Trump also lamented immigration in Europe during his news conference, saying "it has been very bad for Europe."
He warned European leaders to "better watch themselves" because he believes immigration is "changing the culture" of their societies.
Jeremy Diamond, CNN
Saturday: Obama Blamed for Cyberattack
President Donald Trump blamed his predecessor Saturday for not doing more to prevent and punish Russia's cyber attack on Democratic email servers in an attempt to influence the 2016 presidential election.
"The stories you heard about the 12 Russians yesterday took place during the Obama Administration, not the Trump Administration," Trump tweeted, his first response to the indictments of Russian intelligence officers in the hacking scheme.
That indictment, unsealed Friday, accuses the Russian operatives of a far-ranging plot to disrupt the democratic process by stealing tens of thousands of emails from Democratic party officials and Clinton campaign operatives, and then leaking them via a website called DCLeaks.
Those leaked emails became the source for countless news stories portraying Clinton in unflattering terms as she engaged in a hard-fought campaign with Trump.
Gregory Korte, USA Today
Sunday: EU an Adversary
Coming off a contentious NATO summit and a trip to the U.K. in which he seemed to undercut the government of America's closest ally, President Trump took aim at another Western institution just days before his high-stakes meeting with Russian President Vladimir Putin.
In an interview with "CBS Evening News" anchor Jeff Glor in Scotland on Saturday, President Trump named the European Union -- comprising some of America's oldest allies -- when asked to identify his "biggest foe globally right now."

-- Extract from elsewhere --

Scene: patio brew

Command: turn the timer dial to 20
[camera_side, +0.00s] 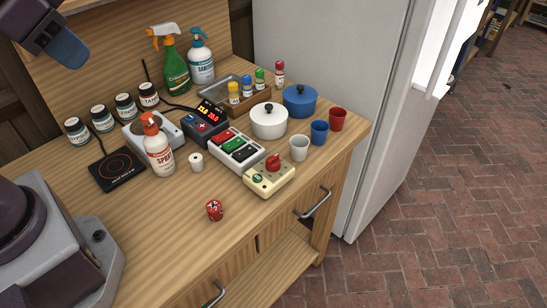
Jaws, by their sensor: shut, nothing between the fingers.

"Well, I think we have a lot of foes. I think the European Union is a foe, what they do to us in trade. Now, you wouldn't think of the European Union, but they're a foe. Russia is foe in certain respects. China is a foe economically, certainly they are a foe. But that doesn't mean they are bad. It doesn't mean anything. It means that they are competitive," Mr. Trump said at his golf club in Turnberry, Scotland.